In these circumstances, when a property is sold and there is a shortfall between the outstanding loan balance and the proceeds from the sale of the property, the lender will claim this shortfall from QBE LMI. QBE LMI will pay this to the lender in accordance with the LMI agreement.
Borrowers have access to a range of other insurance products designed to protect their ability to repay their home loan when they experience things like loss of employment or sickness. Borrowers should discuss these products with their financial institution.
LMI is typically purchased by a lender when a borrower, who is otherwise credit worthy, has not saved a substantial deposit (typically 20% of the value of the residential property). Due to the small deposit, the amount borrowed is high compared to the value of the property.
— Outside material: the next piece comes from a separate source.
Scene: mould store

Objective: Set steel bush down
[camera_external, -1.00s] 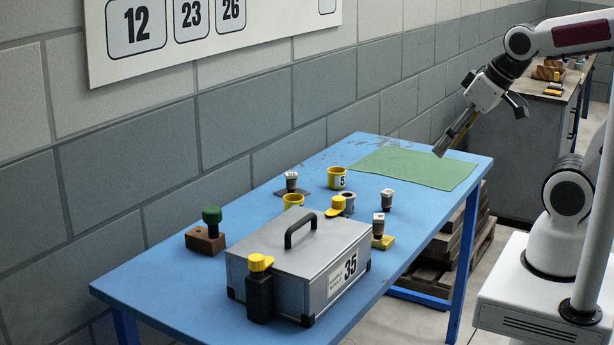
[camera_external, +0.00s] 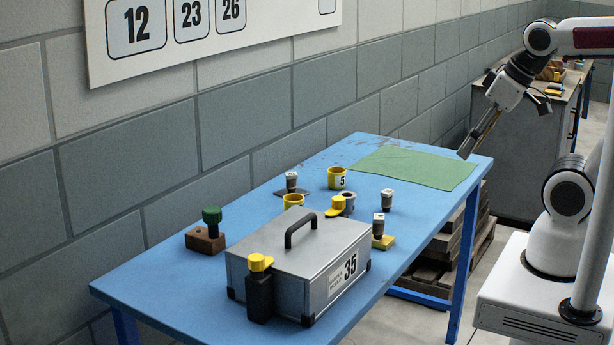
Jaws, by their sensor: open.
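A grey, hollow cylinder that looks like the steel bush (camera_external: 349,202) stands on the blue table (camera_external: 262,215), close behind the metal case and beside a yellow-topped piece (camera_external: 335,207). My gripper (camera_external: 463,154) is open, tilted down to the left, over the far right edge of the green mat (camera_external: 410,168). It is well apart from the grey cylinder, and I see nothing held between its fingers. Whether the fingertips touch the mat cannot be told.
A metal case (camera_external: 290,262) marked 35 stands at the front. Yellow cups (camera_external: 337,178) (camera_external: 293,201), small grey-topped pieces (camera_external: 387,199) (camera_external: 378,225) (camera_external: 291,182) and a brown block with a green knob (camera_external: 206,236) stand around. The mat is bare.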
These are known as high loan to value ratio (LVR) loans. These loans are riskier and capital intensive for lenders.
With the expertise and support of LMI, more lenders are prepared to participate in and compete for residential mortgage lending business, particularly high LVR lending. By using LMI, lenders can pass on this risk to a specialised mortgage insurer, such as QBE LMI. Many lenders would otherwise not have the risk appetite, expertise or capacity in this segment.
Before LMI was available, lenders required borrowers to contribute a large deposit to the purchase of a property. This was to protect the lender in the event of default by the borrower, ensuring that the proceeds from the sale of the property would be adequate to cover the total outstanding debt owed to the lender.
With the ability to use LMI to insure the risk that there might be a shortfall after the sale of the property, lenders have been prepared to lend more, accept a lower deposit and also to offer lower interest rates for mortgages than they would otherwise be able to offer borrowers. As a result, cost effective home loans are available to more people, enabling more people to achieve the dream of home ownership.
The lender will pay the LMI premium to the insurer as a single, up-front premium at the commencement of the policy, which is usually on settlement of the mortgage. LMI provides protection to the lender for the entire life of that loan (which can be up to 30 years). The cost of the LMI premium is usually passed on by the lender to the borrower as a fee. Borrowers can either pay the LMI fee upfront or capitalise this cost into their loan amount. The lender can provide details of the fee options available to borrowers.
LMI premiums are ’community rated’. This means the cost of LMI predominantly depends on the loan size and LVR rather than borrower characteristics, such as employment type, location or credit score. This is an advantage for many borrowers because it increases the accessibility and affordability of home loans. There may be loadings, such as for investment loans or discounts, typically for first homebuyer loans.
It’s important to understand that LMI is very different to mortgage protection insurance, which protects a borrower by making certain mortgage repayments on their behalf or paying off a lump sum of the mortgage in certain circumstances, such as involuntary unemployment, sickness, accident or death.
If the borrower is unable to repay their home loan, the property might need to be sold. Sometimes a borrower may choose to sell the property. Where the money received from the sale of the property isn’t enough to repay the outstanding loan owing to the lender, the lender will claim this shortfall from QBE LMI. QBE LMI will pay this to the lender in accordance with the LMI agreement.
This amount is usually the difference between the outstanding loan balance, the sales costs, and the proceeds from the sale of the property. Once an LMI claim has been paid to the lender, the outstanding shortfall owed by the borrower is typically passed on from the lender to QBE LMI. This means that QBE LMI may then seek to recover the remaining shortfall from the borrower and any guarantors.
Eddie borrowed money from his lender to buy a home.
His lender needed him to pay for LMI because he didn’t have the required 20% deposit. Eddie later lost his job and was unable to continue making his home loan repayments. Eventually, the home was sold for less than the balance of the loan. This left a shortfall, which he still owed.
His lender claimed on the LMI policy, and the shortfall is paid to Eddie’s lender.
We reach out to Eddie to agree how he can repay the shortfall to us, not his lender.
Note: the above does not take into consideration any fees, charges or transaction costs.